__GIVEN RECORDS__.
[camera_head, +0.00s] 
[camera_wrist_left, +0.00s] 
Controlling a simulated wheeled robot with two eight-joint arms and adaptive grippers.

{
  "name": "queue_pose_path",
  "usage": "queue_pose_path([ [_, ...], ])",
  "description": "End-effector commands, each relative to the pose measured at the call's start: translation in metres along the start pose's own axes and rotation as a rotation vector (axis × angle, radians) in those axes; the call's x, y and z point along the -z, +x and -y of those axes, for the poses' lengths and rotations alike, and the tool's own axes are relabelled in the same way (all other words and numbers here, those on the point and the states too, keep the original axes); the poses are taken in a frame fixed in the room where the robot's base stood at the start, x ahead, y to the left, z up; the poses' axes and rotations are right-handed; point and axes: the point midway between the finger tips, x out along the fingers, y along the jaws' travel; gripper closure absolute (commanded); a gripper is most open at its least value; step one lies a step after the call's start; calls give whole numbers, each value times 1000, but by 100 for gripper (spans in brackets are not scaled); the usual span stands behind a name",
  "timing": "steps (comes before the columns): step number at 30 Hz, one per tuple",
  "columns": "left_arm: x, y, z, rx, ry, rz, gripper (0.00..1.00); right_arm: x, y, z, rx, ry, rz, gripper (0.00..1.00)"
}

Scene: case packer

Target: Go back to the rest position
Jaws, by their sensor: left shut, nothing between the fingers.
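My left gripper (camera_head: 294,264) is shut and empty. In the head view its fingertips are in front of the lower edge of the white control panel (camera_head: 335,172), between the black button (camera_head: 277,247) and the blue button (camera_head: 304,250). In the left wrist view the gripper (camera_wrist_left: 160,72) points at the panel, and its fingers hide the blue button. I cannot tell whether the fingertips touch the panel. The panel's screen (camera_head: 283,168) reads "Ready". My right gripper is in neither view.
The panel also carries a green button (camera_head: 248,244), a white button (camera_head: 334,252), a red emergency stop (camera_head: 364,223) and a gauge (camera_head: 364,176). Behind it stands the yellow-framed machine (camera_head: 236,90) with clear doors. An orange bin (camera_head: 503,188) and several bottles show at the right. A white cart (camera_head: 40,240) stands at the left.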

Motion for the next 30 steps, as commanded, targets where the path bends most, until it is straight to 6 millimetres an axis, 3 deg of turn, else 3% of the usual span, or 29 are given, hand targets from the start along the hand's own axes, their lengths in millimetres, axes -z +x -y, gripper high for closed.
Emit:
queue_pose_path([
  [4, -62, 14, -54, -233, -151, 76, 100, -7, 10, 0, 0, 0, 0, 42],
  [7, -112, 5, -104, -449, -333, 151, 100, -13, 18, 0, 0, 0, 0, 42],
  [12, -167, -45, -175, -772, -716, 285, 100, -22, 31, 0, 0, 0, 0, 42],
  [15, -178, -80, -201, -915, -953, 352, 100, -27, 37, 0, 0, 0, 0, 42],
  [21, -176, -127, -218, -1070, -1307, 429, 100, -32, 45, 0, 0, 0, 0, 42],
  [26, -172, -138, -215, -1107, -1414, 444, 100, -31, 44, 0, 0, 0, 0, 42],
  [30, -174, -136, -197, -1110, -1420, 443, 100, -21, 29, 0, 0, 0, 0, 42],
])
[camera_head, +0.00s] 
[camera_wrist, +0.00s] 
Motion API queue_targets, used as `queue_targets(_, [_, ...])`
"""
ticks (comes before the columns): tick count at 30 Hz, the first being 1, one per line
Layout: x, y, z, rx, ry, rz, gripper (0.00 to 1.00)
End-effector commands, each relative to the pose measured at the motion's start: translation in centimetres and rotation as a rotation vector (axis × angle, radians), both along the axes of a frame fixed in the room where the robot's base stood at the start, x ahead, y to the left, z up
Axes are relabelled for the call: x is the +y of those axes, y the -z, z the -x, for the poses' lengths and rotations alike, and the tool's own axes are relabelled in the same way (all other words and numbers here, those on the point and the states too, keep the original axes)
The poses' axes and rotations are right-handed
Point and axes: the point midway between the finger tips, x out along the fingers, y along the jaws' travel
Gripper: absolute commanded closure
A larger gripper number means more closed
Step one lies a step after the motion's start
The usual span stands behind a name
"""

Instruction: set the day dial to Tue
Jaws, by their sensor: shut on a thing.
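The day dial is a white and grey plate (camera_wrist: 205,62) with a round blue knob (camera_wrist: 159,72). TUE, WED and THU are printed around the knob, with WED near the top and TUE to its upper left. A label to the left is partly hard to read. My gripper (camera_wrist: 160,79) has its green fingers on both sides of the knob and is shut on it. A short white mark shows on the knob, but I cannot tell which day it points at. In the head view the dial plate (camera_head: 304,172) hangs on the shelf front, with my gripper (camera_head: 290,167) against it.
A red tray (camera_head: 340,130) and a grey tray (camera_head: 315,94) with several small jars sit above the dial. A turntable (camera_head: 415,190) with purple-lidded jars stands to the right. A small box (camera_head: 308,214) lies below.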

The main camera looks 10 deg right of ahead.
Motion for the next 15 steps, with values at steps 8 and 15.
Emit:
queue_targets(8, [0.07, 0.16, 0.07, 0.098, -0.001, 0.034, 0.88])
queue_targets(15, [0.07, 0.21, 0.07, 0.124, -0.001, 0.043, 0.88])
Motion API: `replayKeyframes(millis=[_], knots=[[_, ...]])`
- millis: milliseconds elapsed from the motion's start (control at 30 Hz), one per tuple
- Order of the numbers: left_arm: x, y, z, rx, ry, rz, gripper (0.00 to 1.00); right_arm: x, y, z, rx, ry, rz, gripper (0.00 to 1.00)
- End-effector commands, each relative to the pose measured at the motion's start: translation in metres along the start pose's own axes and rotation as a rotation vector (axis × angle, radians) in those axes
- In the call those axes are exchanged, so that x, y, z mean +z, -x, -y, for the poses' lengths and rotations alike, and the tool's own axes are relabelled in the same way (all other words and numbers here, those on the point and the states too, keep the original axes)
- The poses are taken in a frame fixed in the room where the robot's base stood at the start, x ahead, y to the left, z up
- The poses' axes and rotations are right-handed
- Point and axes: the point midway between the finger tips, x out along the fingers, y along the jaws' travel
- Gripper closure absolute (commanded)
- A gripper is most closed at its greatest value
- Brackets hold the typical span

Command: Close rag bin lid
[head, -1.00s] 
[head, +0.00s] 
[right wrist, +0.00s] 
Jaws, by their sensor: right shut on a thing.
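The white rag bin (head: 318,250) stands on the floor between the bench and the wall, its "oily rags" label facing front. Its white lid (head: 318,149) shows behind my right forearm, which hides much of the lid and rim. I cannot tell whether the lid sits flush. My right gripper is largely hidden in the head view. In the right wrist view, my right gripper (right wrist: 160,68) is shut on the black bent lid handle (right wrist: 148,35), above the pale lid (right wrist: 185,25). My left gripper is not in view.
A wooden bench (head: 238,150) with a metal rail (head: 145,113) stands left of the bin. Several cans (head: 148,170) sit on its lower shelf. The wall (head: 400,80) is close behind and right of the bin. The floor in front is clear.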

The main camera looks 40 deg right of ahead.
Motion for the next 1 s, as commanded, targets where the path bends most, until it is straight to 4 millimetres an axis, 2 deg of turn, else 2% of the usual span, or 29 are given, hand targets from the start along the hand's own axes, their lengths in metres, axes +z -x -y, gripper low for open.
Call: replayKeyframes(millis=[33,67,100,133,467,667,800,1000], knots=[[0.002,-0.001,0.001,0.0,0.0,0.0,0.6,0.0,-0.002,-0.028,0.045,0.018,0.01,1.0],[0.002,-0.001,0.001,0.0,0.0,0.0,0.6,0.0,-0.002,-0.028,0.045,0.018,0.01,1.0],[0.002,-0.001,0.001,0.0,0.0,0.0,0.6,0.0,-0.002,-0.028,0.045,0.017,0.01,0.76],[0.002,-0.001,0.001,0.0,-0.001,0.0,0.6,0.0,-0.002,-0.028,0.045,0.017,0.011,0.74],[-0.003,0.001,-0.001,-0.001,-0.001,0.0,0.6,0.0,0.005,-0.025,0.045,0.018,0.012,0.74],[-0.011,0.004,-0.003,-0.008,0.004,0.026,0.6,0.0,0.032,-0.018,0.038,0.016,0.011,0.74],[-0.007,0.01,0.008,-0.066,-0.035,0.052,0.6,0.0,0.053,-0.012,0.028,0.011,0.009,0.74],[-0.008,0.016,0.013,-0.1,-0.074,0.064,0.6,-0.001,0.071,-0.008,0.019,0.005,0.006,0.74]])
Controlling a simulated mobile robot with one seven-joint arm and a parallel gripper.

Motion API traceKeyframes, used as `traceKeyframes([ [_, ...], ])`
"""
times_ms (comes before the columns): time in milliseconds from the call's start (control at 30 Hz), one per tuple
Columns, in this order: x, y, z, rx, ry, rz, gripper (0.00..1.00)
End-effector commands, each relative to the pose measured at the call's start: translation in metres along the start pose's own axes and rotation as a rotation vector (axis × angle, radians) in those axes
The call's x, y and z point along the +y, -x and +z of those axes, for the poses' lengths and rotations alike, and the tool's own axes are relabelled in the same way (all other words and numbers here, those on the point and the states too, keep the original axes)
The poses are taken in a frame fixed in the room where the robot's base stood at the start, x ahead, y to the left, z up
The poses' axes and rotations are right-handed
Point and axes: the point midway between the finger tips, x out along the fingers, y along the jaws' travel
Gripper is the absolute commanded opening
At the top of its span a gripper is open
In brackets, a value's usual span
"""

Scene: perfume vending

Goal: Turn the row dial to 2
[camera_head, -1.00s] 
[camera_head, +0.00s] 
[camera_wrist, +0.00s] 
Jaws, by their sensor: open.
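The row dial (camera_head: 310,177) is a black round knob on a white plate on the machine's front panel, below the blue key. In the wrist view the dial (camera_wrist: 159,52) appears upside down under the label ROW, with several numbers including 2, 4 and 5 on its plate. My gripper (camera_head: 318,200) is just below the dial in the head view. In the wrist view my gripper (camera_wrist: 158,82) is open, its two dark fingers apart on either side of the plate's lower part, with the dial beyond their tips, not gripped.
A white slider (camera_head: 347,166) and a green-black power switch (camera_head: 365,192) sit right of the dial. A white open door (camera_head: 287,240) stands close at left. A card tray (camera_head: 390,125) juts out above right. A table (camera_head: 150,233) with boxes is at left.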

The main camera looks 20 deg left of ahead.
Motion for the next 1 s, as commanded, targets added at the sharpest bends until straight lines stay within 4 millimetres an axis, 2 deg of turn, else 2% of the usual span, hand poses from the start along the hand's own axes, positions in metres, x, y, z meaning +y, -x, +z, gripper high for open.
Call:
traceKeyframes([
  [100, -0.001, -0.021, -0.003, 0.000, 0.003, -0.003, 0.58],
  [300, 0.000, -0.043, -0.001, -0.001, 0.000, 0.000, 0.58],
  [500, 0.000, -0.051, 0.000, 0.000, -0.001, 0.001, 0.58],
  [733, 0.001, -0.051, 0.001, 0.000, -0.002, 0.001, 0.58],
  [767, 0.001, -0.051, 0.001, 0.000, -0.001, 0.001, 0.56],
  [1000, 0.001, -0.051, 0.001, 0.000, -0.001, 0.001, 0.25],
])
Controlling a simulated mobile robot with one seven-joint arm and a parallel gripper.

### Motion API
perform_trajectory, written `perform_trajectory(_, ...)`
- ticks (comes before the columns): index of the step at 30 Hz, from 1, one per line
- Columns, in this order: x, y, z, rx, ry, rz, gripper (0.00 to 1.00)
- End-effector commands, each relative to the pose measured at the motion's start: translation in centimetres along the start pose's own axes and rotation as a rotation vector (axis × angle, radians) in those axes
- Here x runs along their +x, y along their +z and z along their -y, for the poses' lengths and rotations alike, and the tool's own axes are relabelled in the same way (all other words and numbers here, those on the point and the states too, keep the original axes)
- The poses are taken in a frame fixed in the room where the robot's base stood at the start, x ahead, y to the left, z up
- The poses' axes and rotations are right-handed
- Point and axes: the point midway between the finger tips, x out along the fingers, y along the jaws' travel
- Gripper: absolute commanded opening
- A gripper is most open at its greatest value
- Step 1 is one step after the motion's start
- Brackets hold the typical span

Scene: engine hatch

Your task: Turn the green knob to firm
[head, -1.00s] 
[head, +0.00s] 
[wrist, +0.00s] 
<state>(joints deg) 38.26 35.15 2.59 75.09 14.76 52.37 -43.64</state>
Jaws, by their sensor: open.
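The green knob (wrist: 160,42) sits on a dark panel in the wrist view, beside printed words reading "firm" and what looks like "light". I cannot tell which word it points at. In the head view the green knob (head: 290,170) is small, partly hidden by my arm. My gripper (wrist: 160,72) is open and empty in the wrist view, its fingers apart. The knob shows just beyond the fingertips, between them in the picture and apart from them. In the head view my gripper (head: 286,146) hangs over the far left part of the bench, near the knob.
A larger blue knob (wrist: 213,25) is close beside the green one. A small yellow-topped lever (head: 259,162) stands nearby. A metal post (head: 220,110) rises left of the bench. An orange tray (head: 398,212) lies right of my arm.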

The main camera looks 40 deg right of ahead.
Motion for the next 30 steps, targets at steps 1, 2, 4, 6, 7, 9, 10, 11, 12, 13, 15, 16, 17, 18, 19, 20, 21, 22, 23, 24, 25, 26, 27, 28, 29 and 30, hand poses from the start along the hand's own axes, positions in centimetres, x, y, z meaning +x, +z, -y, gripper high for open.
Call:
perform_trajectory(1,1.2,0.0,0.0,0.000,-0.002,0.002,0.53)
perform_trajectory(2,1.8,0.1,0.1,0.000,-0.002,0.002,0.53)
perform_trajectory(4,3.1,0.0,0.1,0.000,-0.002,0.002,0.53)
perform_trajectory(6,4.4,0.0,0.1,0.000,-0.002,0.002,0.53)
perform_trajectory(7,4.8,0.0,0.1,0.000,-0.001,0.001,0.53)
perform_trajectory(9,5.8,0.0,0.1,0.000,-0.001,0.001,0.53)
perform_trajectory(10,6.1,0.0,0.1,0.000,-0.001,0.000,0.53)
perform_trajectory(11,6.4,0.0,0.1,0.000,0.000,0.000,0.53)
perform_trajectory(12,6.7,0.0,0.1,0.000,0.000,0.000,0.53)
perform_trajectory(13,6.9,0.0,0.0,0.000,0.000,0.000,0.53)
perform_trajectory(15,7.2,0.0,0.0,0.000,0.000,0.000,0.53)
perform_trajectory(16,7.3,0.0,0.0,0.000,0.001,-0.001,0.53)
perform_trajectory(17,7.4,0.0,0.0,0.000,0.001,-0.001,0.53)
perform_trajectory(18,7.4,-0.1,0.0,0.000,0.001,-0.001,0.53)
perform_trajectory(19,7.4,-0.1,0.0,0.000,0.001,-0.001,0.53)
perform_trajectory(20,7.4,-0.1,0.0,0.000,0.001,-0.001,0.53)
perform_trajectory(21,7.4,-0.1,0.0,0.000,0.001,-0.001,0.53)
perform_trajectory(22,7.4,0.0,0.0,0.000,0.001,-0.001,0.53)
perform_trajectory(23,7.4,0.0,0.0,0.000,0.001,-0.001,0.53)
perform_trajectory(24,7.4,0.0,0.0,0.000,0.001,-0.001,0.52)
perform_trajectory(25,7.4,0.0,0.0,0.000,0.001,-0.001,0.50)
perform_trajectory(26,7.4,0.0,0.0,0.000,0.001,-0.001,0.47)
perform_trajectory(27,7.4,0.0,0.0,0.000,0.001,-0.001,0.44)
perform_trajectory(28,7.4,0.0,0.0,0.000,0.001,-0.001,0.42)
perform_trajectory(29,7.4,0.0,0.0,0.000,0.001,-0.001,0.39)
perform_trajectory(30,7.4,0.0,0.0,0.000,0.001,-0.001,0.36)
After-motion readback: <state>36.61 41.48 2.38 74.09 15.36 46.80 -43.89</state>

__EXERCISE__. Everything from the line with "Motion API queue_targets, used" through the line with "Instruction: set the day dial to Tue", both ends included, should be repeated exactly; nothing else should appear.

__WRITTEN SOLUTION__.
Motion API queue_targets, used as `queue_targets(_, [_, ...])`
"""
ticks (comes before the columns): tick count at 30 Hz, the first being 1, one per line
Layout: x, y, z, rx, ry, rz, gripper (0.00 to 1.00)
End-effector commands, each relative to the pose measured at the motion's start: translation in centimetres and rotation as a rotation vector (axis × angle, radians), both along the axes of a frame fixed in the room where the robot's base stood at the start, x ahead, y to the left, z up
Axes are relabelled for the call: x is the +y of those axes, y the -z, z the -x, for the poses' lengths and rotations alike, and the tool's own axes are relabelled in the same way (all other words and numbers here, those on the point and the states too, keep the original axes)
The poses' axes and rotations are right-handed
Point and axes: the point midway between the finger tips, x out along the fingers, y along the jaws' travel
Gripper: absolute commanded closure
A larger gripper number means more closed
Step one lies a step after the motion's start
The usual span stands behind a name
"""

Instruction: set the day dial to Tue

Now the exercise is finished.